### Records from a data collection:
========================================================================

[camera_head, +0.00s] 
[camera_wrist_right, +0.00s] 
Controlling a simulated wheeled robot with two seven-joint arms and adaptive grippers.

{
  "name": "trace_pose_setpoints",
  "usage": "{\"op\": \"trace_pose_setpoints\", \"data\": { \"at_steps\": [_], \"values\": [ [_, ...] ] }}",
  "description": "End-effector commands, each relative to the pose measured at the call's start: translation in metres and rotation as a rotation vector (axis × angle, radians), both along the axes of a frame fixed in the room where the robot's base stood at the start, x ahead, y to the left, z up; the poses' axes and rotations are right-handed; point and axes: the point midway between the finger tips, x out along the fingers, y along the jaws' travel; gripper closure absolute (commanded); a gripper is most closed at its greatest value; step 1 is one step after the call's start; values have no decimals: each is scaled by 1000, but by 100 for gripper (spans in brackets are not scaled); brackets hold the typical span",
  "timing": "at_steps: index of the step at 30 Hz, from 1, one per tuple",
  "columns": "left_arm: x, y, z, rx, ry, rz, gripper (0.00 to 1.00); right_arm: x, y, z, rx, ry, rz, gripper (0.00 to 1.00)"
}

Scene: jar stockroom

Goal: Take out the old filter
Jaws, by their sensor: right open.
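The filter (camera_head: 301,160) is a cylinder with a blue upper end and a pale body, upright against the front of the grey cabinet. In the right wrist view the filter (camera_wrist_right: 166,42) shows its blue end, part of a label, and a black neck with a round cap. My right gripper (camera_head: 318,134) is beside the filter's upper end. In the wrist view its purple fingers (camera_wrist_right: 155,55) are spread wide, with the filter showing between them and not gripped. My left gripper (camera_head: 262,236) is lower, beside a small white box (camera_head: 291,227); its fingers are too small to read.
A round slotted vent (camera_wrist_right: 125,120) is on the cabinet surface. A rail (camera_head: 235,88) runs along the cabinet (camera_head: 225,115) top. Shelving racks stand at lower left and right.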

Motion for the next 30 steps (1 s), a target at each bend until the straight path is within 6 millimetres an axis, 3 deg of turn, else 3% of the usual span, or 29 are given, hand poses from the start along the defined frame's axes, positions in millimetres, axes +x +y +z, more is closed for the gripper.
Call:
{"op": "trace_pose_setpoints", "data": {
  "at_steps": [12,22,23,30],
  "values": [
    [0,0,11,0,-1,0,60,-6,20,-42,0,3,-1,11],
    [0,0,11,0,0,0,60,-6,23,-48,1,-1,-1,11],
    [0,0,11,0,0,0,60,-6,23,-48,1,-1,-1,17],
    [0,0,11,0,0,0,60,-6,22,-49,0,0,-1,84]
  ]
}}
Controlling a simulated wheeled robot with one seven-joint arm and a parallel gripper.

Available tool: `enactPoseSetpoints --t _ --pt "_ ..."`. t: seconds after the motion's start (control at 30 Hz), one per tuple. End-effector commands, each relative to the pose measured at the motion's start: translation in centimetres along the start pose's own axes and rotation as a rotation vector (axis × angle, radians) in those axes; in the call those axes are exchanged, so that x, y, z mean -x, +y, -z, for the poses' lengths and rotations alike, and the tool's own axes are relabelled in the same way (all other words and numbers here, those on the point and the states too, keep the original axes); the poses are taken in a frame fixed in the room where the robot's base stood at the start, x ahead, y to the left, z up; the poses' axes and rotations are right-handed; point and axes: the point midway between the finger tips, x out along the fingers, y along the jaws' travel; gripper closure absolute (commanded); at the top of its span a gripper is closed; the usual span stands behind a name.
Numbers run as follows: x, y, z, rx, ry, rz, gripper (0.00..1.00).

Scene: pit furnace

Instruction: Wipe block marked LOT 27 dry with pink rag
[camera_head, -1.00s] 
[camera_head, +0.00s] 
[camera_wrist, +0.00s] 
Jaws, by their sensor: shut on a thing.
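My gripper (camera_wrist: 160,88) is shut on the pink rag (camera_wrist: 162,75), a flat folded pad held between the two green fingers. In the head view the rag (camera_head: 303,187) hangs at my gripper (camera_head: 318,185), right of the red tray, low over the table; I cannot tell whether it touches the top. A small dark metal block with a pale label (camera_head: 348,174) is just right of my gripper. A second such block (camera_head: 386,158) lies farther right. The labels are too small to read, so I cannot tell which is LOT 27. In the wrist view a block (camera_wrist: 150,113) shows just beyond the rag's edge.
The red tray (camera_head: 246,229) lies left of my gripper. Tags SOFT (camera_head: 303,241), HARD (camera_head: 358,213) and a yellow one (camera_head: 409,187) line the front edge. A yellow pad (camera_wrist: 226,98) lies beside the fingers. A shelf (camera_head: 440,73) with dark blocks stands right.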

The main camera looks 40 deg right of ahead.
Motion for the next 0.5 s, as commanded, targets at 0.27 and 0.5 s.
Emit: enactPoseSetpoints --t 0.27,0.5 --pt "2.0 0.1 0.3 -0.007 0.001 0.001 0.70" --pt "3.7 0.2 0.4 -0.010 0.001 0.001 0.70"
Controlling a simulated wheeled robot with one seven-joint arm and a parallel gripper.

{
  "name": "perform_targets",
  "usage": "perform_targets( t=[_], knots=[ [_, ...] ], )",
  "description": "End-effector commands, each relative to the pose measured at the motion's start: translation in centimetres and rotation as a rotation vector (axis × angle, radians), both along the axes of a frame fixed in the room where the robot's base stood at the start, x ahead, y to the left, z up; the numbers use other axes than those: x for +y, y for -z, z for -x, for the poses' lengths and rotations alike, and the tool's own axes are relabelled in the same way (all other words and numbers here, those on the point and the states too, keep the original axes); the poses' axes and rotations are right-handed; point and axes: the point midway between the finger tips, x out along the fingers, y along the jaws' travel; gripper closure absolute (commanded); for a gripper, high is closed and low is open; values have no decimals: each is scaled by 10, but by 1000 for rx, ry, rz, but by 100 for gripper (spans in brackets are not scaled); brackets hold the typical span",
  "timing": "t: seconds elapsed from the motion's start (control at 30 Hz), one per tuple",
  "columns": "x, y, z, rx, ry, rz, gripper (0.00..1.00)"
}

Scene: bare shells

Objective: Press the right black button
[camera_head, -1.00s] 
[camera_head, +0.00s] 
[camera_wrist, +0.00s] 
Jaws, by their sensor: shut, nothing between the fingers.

========================================================================

### EXERCISE DETAILS:
Transcribe all the entries, keeping each one exactly as it is.

### ANSWER IN FULL:
[camera_head, +0.00s] 
[camera_wrist_right, +0.00s] 
Controlling a simulated wheeled robot with two seven-joint arms and adaptive grippers.

{
  "name": "trace_pose_setpoints",
  "usage": "{\"op\": \"trace_pose_setpoints\", \"data\": { \"at_steps\": [_], \"values\": [ [_, ...] ] }}",
  "description": "End-effector commands, each relative to the pose measured at the call's start: translation in metres and rotation as a rotation vector (axis × angle, radians), both along the axes of a frame fixed in the room where the robot's base stood at the start, x ahead, y to the left, z up; the poses' axes and rotations are right-handed; point and axes: the point midway between the finger tips, x out along the fingers, y along the jaws' travel; gripper closure absolute (commanded); a gripper is most closed at its greatest value; step 1 is one step after the call's start; values have no decimals: each is scaled by 1000, but by 100 for gripper (spans in brackets are not scaled); brackets hold the typical span",
  "timing": "at_steps: index of the step at 30 Hz, from 1, one per tuple",
  "columns": "left_arm: x, y, z, rx, ry, rz, gripper (0.00 to 1.00); right_arm: x, y, z, rx, ry, rz, gripper (0.00 to 1.00)"
}

Scene: jar stockroom

Goal: Take out the old filter
Jaws, by their sensor: right open.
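The filter (camera_head: 301,160) is a cylinder with a blue upper end and a pale body, upright against the front of the grey cabinet. In the right wrist view the filter (camera_wrist_right: 166,42) shows its blue end, part of a label, and a black neck with a round cap. My right gripper (camera_head: 318,134) is beside the filter's upper end. In the wrist view its purple fingers (camera_wrist_right: 155,55) are spread wide, with the filter showing between them and not gripped. My left gripper (camera_head: 262,236) is lower, beside a small white box (camera_head: 291,227); its fingers are too small to read.
A round slotted vent (camera_wrist_right: 125,120) is on the cabinet surface. A rail (camera_head: 235,88) runs along the cabinet (camera_head: 225,115) top. Shelving racks stand at lower left and right.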

Motion for the next 30 steps (1 s), a target at each bend until the straight path is within 6 millimetres an axis, 3 deg of turn, else 3% of the usual span, or 29 are given, hand poses from the start along the defined frame's axes, positions in millimetres, axes +x +y +z, more is closed for the gripper.
Call:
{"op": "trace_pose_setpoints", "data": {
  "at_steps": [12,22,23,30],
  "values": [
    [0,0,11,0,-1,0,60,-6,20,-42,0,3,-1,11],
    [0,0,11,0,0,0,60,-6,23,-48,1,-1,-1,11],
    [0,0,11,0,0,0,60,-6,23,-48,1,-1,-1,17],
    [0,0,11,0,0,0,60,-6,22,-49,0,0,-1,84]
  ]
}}
Controlling a simulated wheeled robot with one seven-joint arm and a parallel gripper.

Available tool: `enactPoseSetpoints --t _ --pt "_ ..."`. t: seconds after the motion's start (control at 30 Hz), one per tuple. End-effector commands, each relative to the pose measured at the motion's start: translation in centimetres along the start pose's own axes and rotation as a rotation vector (axis × angle, radians) in those axes; in the call those axes are exchanged, so that x, y, z mean -x, +y, -z, for the poses' lengths and rotations alike, and the tool's own axes are relabelled in the same way (all other words and numbers here, those on the point and the states too, keep the original axes); the poses are taken in a frame fixed in the room where the robot's base stood at the start, x ahead, y to the left, z up; the poses' axes and rotations are right-handed; point and axes: the point midway between the finger tips, x out along the fingers, y along the jaws' travel; gripper closure absolute (commanded); at the top of its span a gripper is closed; the usual span stands behind a name.
Numbers run as follows: x, y, z, rx, ry, rz, gripper (0.00..1.00).

Scene: pit furnace

Instruction: Wipe block marked LOT 27 dry with pink rag
[camera_head, -1.00s] 
[camera_head, +0.00s] 
[camera_wrist, +0.00s] 
Jaws, by their sensor: shut on a thing.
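My gripper (camera_wrist: 160,88) is shut on the pink rag (camera_wrist: 162,75), a flat folded pad held between the two green fingers. In the head view the rag (camera_head: 303,187) hangs at my gripper (camera_head: 318,185), right of the red tray, low over the table; I cannot tell whether it touches the top. A small dark metal block with a pale label (camera_head: 348,174) is just right of my gripper. A second such block (camera_head: 386,158) lies farther right. The labels are too small to read, so I cannot tell which is LOT 27. In the wrist view a block (camera_wrist: 150,113) shows just beyond the rag's edge.
The red tray (camera_head: 246,229) lies left of my gripper. Tags SOFT (camera_head: 303,241), HARD (camera_head: 358,213) and a yellow one (camera_head: 409,187) line the front edge. A yellow pad (camera_wrist: 226,98) lies beside the fingers. A shelf (camera_head: 440,73) with dark blocks stands right.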

The main camera looks 40 deg right of ahead.
Motion for the next 0.5 s, as commanded, targets at 0.27 and 0.5 s.
Emit: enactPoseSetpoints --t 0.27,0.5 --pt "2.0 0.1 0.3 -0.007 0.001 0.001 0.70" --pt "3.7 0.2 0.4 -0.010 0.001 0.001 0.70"
Controlling a simulated wheeled robot with one seven-joint arm and a parallel gripper.

{
  "name": "perform_targets",
  "usage": "perform_targets( t=[_], knots=[ [_, ...] ], )",
  "description": "End-effector commands, each relative to the pose measured at the motion's start: translation in centimetres and rotation as a rotation vector (axis × angle, radians), both along the axes of a frame fixed in the room where the robot's base stood at the start, x ahead, y to the left, z up; the numbers use other axes than those: x for +y, y for -z, z for -x, for the poses' lengths and rotations alike, and the tool's own axes are relabelled in the same way (all other words and numbers here, those on the point and the states too, keep the original axes); the poses' axes and rotations are right-handed; point and axes: the point midway between the finger tips, x out along the fingers, y along the jaws' travel; gripper closure absolute (commanded); for a gripper, high is closed and low is open; values have no decimals: each is scaled by 10, but by 1000 for rx, ry, rz, but by 100 for gripper (spans in brackets are not scaled); brackets hold the typical span",
  "timing": "t: seconds elapsed from the motion's start (control at 30 Hz), one per tuple",
  "columns": "x, y, z, rx, ry, rz, gripper (0.00..1.00)"
}

Scene: bare shells

Objective: Press the right black button
[camera_head, -1.00s] 
[camera_head, +0.00s] 
[camera_wrist, +0.00s] 
Jaws, by their sensor: shut, nothing between the fingers.

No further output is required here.